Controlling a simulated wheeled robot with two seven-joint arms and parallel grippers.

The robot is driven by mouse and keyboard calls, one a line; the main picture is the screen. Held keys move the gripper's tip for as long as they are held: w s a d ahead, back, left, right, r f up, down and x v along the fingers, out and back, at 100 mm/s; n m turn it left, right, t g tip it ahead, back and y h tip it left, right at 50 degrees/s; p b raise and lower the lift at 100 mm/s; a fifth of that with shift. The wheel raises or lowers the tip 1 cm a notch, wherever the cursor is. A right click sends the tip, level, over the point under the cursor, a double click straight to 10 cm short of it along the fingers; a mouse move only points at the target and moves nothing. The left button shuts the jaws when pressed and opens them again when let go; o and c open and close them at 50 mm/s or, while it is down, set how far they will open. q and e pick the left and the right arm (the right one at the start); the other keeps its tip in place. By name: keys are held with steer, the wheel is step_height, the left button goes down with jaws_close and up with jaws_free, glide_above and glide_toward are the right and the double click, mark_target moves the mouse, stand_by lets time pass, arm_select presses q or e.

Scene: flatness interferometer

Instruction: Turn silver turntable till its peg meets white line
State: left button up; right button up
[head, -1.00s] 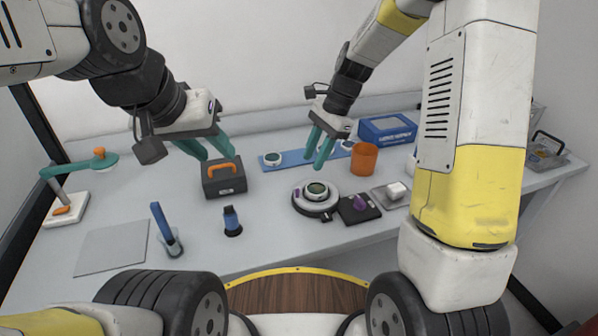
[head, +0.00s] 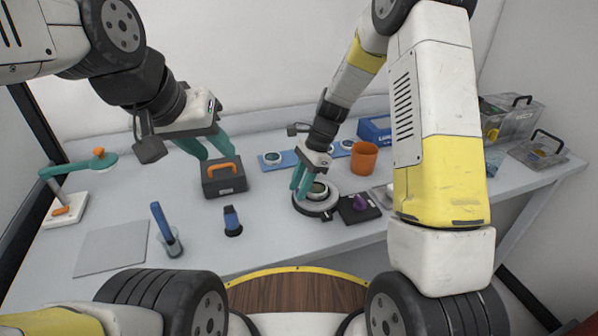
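The silver turntable (head: 314,208) is a round plate on a dark base at the middle right of the table, with a ringed disc (head: 319,190) at its centre. My right gripper (head: 297,191) is low over the turntable's left side, its two teal fingers pointing down with a narrow gap between them. The fingers cover the spot where the purple peg showed earlier, so I cannot see the peg or whether they touch it. I cannot make out the white line. My left gripper (head: 217,156) is open and empty, above and behind a dark box with an orange handle (head: 224,181).
An orange cup (head: 364,159) and a blue strip with discs (head: 280,160) lie behind. The table between bottle and turntable is clear.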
___
◆ Exercise objective: Only the lines from the beginning of the material to the line containing "Scene: flatness interferometer" should be echoed, verbatim and in full.

◆ Expected output:
Controlling a simulated wheeled robot with two seven-joint arms and parallel grippers.

The robot is driven by mouse and keyboard calls, one a line; the main picture is the screen. Held keys move the gripper's tip for as long as they are held: w s a d ahead, back, left, right, r f up, down and x v along the fingers, out and back, at 100 mm/s; n m turn it left, right, t g tip it ahead, back and y h tip it left, right at 50 degrees/s; p b raise and lower the lift at 100 mm/s; a fifth of that with shift. The wheel raises or lowers the tip 1 cm a notch, wherever the cursor is. A right click sends the tip, level, over the point under the cursor, a double click straight to 10 cm short of it along the fingers; a mouse move only points at the target and moves nothing. The left button shuts the jaws when pressed and opens them again when let go; o and c open and close them at 50 mm/s or, while it is down, set how far they will open. q and e pick the left and the right arm (the right one at the start); the other keeps its tip in place. By name: keys are held with steer, the wheel is step_height, the left button goes down with jaws_close and up with jaws_free, glide_above and glide_toward are the right and the double click, mark_target moves the mouse, stand_by lets time pass, arm_select presses q or e.

Scene: flatness interferometer

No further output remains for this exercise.